The problem though, is that now the scientists in the aisles are so many that it’s becoming truly difficult to see the stage. They’re crowding in and around the few still remaining in their seats, and making it difficult to find one’s way back to sit down once those of us perk up our ears or feel for the ticket in our pockets and remember what we’re here for. And quite frankly there are precious few of these scavenging scientists-if any at all-who really know what they’re searching for or why they’re searching.

And now we’re reaching the added problem when people are fantasizing about leaving their earthy bodies behind, to become a pure abstraction, pure consciousness, information apart from a document. Hey, it worked with telegraphing and we now laugh at the people who took bundles of sausages to the telegraph offices wanting to send them to distant relatives. Will the same mockery resound for those of us unwilling to round ourselves off to the nearest point of consciousness, to the nearest character in a 26-letter alphabet, to the nearest bit in a Kurzweilian hard-drive?

The reason this is truly scary is because we are a society who has been building stronger and stronger scaffolding around abstract information and I wonder how real it may be. 



The last point: time. What you read affects your notions of time. To literary man, time moves in a straight line just as lines of text in a book do. There are weeks, or years, and those repeat but ever move closer to the end.

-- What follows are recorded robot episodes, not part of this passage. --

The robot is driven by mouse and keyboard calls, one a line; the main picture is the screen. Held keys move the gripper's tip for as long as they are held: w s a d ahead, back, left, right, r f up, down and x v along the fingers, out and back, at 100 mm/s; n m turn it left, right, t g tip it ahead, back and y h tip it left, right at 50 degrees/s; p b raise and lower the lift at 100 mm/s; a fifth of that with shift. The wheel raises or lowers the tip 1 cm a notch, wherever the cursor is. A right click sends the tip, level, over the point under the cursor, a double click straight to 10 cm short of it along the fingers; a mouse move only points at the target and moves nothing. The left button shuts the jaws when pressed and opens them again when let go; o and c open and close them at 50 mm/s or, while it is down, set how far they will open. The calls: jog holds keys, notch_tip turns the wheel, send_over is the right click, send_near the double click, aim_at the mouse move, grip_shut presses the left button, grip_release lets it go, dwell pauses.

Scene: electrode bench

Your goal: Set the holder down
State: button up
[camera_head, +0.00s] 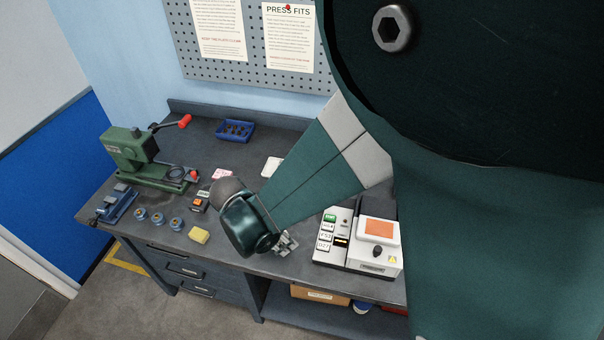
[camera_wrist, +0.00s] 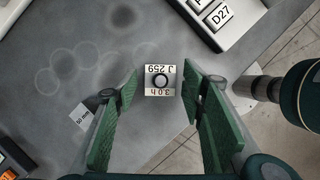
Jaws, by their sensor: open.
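The holder (camera_wrist: 160,81) is a small pale block with a dark round hole in its middle, marked "J 259" and "3.0 h" in the wrist view. It stands over the grey bench top (camera_wrist: 110,55) near the bench's front edge. My gripper (camera_wrist: 162,90) has its green fingers apart on either side of the holder, with a visible gap on each side. In the head view my gripper (camera_head: 287,244) is low over the front of the bench, and I cannot make out the holder there.
A white machine (camera_head: 358,248) with an orange panel stands close on the right; its labelled corner (camera_wrist: 218,16) shows in the wrist view. A small "50 mm" piece (camera_wrist: 84,115) lies beside my fingers.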

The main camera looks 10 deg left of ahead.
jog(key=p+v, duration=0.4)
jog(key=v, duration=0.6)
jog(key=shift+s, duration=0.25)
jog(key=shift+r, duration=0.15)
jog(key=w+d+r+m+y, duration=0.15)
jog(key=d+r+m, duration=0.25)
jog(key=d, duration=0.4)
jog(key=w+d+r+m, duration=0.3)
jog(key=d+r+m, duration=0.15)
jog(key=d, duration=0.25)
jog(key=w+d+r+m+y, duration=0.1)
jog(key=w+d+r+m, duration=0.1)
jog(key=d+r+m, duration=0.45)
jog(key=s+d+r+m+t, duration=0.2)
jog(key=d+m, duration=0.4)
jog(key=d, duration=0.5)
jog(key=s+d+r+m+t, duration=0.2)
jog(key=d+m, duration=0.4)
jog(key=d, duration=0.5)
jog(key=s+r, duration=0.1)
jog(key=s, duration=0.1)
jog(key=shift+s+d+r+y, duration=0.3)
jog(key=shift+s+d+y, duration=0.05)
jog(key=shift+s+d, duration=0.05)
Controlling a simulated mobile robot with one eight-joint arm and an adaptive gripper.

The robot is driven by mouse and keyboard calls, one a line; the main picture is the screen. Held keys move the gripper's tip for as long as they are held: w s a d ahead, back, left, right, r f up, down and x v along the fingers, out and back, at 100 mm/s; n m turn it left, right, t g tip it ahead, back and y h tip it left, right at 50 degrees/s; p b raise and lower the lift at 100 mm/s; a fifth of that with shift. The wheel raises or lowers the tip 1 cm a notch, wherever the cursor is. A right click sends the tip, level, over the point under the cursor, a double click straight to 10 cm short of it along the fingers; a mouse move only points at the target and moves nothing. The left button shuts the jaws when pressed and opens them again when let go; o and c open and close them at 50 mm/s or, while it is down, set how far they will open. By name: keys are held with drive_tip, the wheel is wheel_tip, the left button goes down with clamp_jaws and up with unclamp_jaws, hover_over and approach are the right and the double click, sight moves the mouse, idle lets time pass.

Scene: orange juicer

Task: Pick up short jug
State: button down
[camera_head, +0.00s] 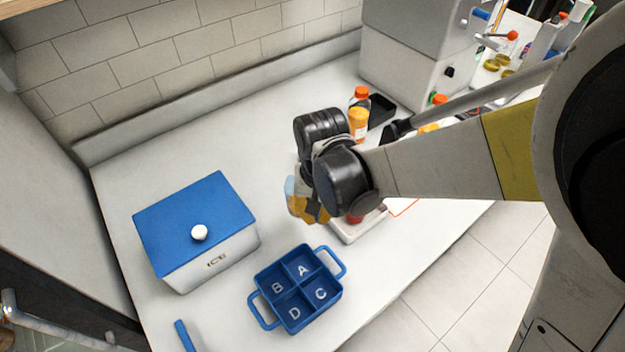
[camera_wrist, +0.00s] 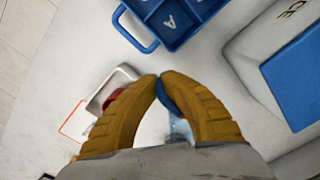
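My gripper (camera_wrist: 160,77) has yellow ribbed fingers, and their tips meet or nearly meet. A dark blue part runs from these tips down inside the right finger to a clear, pale blue body, which looks like the short jug (camera_wrist: 180,130). The fingers look shut on this blue part, likely its handle. In the head view, my gripper (camera_head: 308,210) is at the middle of the counter, and the pale blue jug (camera_head: 290,187) shows just to its left. Most of the jug is hidden by the fingers and wrist, so I cannot tell if it touches the counter.
A blue tray with compartments A to D (camera_head: 259,310) lies in front of my gripper. A white ICE box with a blue lid (camera_head: 185,215) stands left. A small white tray (camera_head: 350,232) with something red is close right of my gripper. Bottles (camera_head: 358,120) and a machine (camera_head: 400,70) stand behind.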

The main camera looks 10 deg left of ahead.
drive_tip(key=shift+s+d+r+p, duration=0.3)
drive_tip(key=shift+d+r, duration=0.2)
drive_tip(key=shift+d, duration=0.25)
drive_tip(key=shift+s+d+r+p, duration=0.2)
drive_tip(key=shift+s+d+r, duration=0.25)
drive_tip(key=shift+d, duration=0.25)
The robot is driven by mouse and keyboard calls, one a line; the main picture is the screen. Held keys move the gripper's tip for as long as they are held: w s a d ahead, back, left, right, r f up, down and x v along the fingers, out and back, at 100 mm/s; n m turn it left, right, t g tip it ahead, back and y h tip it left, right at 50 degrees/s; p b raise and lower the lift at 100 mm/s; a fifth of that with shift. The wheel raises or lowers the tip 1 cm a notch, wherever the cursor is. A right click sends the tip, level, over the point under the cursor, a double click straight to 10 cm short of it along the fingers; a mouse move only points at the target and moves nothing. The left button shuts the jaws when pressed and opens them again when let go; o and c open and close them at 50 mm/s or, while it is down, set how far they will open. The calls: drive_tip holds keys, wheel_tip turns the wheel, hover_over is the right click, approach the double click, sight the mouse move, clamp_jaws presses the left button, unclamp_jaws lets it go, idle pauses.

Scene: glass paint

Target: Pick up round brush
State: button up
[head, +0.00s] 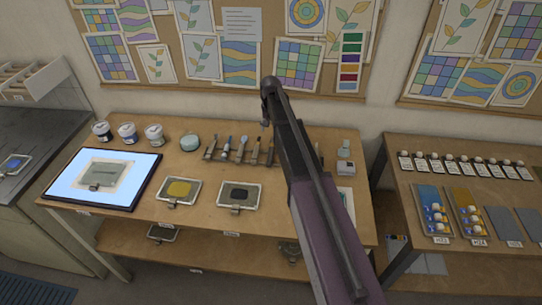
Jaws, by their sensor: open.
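A row of several slim upright-looking tools with brush-like handles stands on small holders near the back of the middle wooden table. One of these tools (227,146) has a bluish upper part, and another tool (211,147) is at the row's left end. They are too small to tell which is the round brush. My arm crosses the picture from the bottom right up to above the row's right end and covers part of the row. My gripper cannot be made out; it seems hidden behind the arm.
A lit light pad (68,192) with a glass panel lies at the table's left. A second table (460,195) is on the right.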

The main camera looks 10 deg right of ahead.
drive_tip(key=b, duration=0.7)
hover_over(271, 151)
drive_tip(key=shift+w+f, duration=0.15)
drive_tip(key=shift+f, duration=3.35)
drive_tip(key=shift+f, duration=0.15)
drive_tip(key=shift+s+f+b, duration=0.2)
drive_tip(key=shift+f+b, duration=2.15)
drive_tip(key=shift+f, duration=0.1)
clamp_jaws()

But until something can be documented, can be fixed & remembered, there’s no way to really say that time doesn’t move in cycles. It’s only when we have documents that were created at such-and-such a time that we can then point back and say hey, Descartes and Einstein didn’t come at the same time! Look at the year on the Descartes document, it’s not the same as the Einstein year. But who’s to say, when you’re reading nature as your document? The cycles go round, and is there really anything determinate to say this isn’t the same point? The nature of a book is linear, it moves in one direction, and then time takes that character. The nature of nature is a cycle, and time takes that character. We’ve gradually divorced ourselves from the earthly one which has bred all our further understandings.

In conclusion, this is an incredible book. Don’t for a second think this is finished. This is a book to read again, or to revisit the notes again, or to think about it again. This book makes sense.